[TO DO]
Reproduce exactly the lines from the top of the records below through the line holding "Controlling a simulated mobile".
++++ DATA SECTION
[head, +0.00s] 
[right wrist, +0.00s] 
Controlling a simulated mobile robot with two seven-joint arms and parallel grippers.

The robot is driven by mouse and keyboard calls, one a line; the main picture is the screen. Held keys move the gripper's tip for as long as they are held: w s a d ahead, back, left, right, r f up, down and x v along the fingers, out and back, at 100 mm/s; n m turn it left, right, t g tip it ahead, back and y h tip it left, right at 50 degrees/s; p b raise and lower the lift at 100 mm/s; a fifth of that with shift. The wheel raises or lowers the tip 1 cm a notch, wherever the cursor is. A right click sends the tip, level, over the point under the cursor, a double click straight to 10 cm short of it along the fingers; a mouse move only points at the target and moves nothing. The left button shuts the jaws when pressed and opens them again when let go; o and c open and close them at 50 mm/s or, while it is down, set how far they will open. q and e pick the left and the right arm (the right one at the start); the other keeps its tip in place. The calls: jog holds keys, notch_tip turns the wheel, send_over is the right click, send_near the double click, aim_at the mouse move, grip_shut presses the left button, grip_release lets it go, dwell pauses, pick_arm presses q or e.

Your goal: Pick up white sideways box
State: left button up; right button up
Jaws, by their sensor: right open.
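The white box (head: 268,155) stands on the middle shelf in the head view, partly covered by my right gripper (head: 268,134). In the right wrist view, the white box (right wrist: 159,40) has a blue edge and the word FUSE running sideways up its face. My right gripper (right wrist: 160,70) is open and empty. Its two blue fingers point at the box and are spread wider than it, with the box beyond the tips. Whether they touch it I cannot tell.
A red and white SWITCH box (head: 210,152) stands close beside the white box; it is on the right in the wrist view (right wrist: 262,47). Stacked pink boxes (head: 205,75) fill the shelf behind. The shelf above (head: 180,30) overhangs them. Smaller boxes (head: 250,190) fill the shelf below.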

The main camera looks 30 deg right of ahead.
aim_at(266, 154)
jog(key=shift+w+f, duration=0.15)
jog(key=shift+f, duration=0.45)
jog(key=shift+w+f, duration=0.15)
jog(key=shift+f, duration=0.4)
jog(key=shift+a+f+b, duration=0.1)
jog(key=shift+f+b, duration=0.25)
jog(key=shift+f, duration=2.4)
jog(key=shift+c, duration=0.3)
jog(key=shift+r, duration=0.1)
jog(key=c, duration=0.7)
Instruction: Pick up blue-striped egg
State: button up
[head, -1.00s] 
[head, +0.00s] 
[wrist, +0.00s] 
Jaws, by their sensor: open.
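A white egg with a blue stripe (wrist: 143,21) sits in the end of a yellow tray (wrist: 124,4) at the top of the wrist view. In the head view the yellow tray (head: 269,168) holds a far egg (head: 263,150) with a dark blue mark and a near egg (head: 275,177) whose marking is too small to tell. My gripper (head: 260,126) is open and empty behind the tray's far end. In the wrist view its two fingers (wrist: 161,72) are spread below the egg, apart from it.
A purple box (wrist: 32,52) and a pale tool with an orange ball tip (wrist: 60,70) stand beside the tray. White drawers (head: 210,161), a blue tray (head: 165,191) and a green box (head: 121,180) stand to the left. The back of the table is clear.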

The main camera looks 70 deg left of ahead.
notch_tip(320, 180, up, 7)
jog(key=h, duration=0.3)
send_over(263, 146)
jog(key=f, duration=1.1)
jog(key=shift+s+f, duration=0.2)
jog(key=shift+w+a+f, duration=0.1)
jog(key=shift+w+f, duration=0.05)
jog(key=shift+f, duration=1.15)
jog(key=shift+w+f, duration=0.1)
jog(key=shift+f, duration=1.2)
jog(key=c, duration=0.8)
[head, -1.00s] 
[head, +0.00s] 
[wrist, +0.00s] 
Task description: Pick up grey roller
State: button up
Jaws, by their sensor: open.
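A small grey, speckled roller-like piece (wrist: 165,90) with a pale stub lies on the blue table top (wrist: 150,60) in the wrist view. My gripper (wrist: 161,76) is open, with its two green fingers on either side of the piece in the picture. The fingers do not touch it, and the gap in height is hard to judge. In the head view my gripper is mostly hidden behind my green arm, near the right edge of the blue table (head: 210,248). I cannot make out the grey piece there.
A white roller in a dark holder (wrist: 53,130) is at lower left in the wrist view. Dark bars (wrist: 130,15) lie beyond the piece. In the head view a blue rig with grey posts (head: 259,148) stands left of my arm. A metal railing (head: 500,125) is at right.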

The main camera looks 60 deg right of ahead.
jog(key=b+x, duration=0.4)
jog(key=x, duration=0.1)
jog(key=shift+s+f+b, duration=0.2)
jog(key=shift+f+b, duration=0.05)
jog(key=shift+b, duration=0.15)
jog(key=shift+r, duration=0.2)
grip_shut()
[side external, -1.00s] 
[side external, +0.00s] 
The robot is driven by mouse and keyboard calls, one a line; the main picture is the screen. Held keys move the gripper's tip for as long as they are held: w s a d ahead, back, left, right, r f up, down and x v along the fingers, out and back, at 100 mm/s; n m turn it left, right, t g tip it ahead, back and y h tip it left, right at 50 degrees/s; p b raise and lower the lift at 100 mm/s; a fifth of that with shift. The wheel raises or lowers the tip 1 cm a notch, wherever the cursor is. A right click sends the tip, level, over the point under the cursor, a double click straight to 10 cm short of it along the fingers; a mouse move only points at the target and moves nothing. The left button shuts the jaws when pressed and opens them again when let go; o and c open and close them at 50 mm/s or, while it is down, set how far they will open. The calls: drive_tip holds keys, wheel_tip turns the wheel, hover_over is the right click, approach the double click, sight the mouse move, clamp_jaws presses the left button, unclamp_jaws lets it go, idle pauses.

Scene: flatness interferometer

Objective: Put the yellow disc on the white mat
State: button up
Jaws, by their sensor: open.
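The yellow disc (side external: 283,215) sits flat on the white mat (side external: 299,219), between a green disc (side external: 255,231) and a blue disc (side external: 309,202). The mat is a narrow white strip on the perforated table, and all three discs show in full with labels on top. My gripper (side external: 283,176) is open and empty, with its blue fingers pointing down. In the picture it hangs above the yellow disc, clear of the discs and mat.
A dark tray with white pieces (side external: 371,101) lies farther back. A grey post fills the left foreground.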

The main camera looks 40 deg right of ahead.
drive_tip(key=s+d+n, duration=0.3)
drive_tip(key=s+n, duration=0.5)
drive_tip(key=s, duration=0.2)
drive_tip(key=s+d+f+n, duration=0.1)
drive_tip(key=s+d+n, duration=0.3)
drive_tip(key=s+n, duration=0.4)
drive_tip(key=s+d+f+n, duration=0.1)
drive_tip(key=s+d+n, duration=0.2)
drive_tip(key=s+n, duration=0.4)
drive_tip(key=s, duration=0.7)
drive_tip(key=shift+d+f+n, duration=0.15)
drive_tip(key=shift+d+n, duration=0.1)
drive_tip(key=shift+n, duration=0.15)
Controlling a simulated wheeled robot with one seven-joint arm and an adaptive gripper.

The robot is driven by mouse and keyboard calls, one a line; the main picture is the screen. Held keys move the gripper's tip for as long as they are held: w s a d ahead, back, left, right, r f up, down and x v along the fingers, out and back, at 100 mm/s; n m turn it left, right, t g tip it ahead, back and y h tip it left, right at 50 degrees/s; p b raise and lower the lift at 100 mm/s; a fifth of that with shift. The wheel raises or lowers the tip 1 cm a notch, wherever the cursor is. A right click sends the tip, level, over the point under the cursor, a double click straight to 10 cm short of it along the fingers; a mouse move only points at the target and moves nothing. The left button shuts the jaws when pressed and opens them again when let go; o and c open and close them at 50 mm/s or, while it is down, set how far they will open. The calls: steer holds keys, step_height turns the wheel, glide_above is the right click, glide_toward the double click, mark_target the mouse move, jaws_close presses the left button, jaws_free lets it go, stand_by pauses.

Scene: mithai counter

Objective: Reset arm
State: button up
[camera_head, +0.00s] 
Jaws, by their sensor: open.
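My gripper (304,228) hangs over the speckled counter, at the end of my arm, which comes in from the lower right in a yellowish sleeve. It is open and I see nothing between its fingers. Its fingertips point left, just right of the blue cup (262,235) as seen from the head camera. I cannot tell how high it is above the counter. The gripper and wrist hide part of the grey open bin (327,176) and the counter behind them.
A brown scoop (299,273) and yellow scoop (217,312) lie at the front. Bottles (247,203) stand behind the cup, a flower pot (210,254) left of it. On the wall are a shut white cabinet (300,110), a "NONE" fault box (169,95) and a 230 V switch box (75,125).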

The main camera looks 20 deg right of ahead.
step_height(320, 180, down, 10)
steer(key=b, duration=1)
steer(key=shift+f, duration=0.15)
++++++++
[FINISHED EXERCISE]
[head, +0.00s] 
[right wrist, +0.00s] 
Controlling a simulated mobile robot with two seven-joint arms and parallel grippers.

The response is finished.